## START Information provided

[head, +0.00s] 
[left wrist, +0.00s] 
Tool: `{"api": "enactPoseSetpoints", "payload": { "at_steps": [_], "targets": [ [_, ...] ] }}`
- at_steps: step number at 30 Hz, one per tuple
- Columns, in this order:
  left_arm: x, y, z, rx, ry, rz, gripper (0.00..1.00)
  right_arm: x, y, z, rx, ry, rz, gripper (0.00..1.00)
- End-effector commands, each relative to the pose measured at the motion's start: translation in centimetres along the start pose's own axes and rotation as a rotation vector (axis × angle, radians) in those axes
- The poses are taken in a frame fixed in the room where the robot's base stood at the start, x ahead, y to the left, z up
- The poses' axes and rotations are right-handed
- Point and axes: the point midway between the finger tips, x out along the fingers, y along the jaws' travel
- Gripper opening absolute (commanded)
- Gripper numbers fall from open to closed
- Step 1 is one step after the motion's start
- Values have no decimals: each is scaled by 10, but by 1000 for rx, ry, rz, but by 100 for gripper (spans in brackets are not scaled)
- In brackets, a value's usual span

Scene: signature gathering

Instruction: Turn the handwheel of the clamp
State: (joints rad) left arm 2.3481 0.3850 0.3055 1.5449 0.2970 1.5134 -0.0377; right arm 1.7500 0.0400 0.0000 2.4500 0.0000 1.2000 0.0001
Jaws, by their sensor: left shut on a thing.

## END Information provided

Directions => From the data above, copy each line that has the string "axes".

Answer to this exercise =>
- End-effector commands, each relative to the pose measured at the motion's start: translation in centimetres along the start pose's own axes and rotation as a rotation vector (axis × angle, radians) in those axes
- The poses' axes and rotations are right-handed
- Point and axes: the point midway between the finger tips, x out along the fingers, y along the jaws' travel

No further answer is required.